## Given instruction
Set all the material down again unchanged, without the pictures.

## Given data
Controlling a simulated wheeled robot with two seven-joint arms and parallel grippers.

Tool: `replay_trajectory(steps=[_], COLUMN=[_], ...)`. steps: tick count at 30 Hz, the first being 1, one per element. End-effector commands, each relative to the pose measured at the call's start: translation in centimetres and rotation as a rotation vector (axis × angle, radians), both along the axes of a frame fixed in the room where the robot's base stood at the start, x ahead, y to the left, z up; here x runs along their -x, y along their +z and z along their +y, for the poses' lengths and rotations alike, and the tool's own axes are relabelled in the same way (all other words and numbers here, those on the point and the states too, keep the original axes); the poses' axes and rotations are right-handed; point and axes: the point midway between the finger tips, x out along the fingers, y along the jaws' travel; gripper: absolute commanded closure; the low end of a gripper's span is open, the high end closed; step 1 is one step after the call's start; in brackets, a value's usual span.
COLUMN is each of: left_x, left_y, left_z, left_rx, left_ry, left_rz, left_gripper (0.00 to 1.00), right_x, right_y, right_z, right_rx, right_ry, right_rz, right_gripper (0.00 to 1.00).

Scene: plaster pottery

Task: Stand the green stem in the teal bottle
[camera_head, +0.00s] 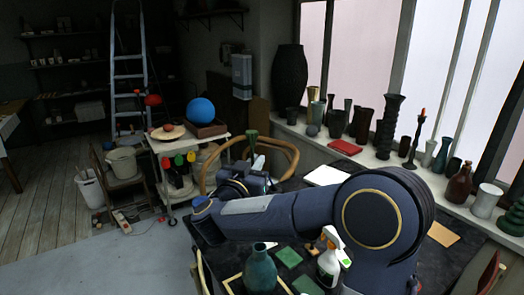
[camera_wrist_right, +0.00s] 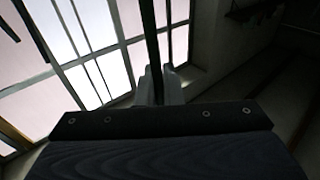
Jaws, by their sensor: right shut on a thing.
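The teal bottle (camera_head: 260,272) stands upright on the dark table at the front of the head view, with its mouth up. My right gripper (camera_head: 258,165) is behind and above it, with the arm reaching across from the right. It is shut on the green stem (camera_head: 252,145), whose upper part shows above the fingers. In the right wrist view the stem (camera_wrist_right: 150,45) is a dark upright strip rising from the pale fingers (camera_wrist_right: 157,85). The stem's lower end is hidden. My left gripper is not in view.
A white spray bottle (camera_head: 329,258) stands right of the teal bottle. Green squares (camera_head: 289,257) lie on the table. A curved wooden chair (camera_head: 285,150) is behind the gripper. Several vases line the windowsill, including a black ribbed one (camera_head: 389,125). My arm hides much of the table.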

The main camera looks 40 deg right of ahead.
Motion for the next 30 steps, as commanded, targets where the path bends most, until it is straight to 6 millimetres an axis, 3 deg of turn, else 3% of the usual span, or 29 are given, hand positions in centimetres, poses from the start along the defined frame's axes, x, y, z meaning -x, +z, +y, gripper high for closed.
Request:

## Complete answer
Controlling a simulated wheeled robot with two seven-joint arms and parallel grippers.

Tool: `replay_trajectory(steps=[_], COLUMN=[_], ...)`. steps: tick count at 30 Hz, the first being 1, one per element. End-effector commands, each relative to the pose measured at the call's start: translation in centimetres and rotation as a rotation vector (axis × angle, radians), both along the axes of a frame fixed in the room where the robot's base stood at the start, x ahead, y to the left, z up; here x runs along their -x, y along their +z and z along their +y, for the poses' lengths and rotations alike, and the tool's own axes are relabelled in the same way (all other words and numbers here, those on the point and the states too, keep the original axes); the poses' axes and rotations are right-handed; point and axes: the point midway between the finger tips, x out along the fingers, y along the jaws' travel; gripper: absolute commanded closure; the low end of a gripper's span is open, the high end closed; step 1 is one step after the call's start; in brackets, a value's usual span.
COLUMN is each of: left_x, left_y, left_z, left_rx, left_ry, left_rz, left_gripper (0.00 to 1.00), right_x, right_y, right_z, right_rx, right_ry, right_rz, right_gripper (0.00 to 1.00).

Scene: plaster pottery

Task: Stand the green stem in the teal bottle
[camera_head, +0.00s] 
[camera_wrist_right, +0.00s] 
Jaws, by their sensor: right shut on a thing.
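The teal bottle (camera_head: 260,272) stands upright on the dark table at the front of the head view, with its mouth up. My right gripper (camera_head: 258,165) is behind and above it, with the arm reaching across from the right. It is shut on the green stem (camera_head: 252,145), whose upper part shows above the fingers. In the right wrist view the stem (camera_wrist_right: 150,45) is a dark upright strip rising from the pale fingers (camera_wrist_right: 157,85). The stem's lower end is hidden. My left gripper is not in view.
A white spray bottle (camera_head: 329,258) stands right of the teal bottle. Green squares (camera_head: 289,257) lie on the table. A curved wooden chair (camera_head: 285,150) is behind the gripper. Several vases line the windowsill, including a black ribbed one (camera_head: 389,125). My arm hides much of the table.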

The main camera looks 40 deg right of ahead.
Motion for the next 30 steps, as commanded, targets where the path bends most, until it is straight to 6 millimetres an axis, 3 deg of turn, else 3% of the usual span, or 29 are given, hand positions in centimetres, poses from the start along the defined frame's axes, x, y, z meaning -x, +z, +y, gripper high for closed.
Request:

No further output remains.